┏━━

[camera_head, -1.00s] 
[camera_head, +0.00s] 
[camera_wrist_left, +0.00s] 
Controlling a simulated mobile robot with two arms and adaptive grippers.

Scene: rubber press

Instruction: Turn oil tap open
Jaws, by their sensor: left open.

┗━━

_Work required_
Only the lines from the one that contains "[camera_wrist_left, +0.00s]" through the last line should be repeated, each exactly as it stands, with both ends included.

_Solution to the problem_
[camera_wrist_left, +0.00s] 
Controlling a simulated mobile robot with two arms and adaptive grippers.

Scene: rubber press

Instruction: Turn oil tap open
Jaws, by their sensor: left open.

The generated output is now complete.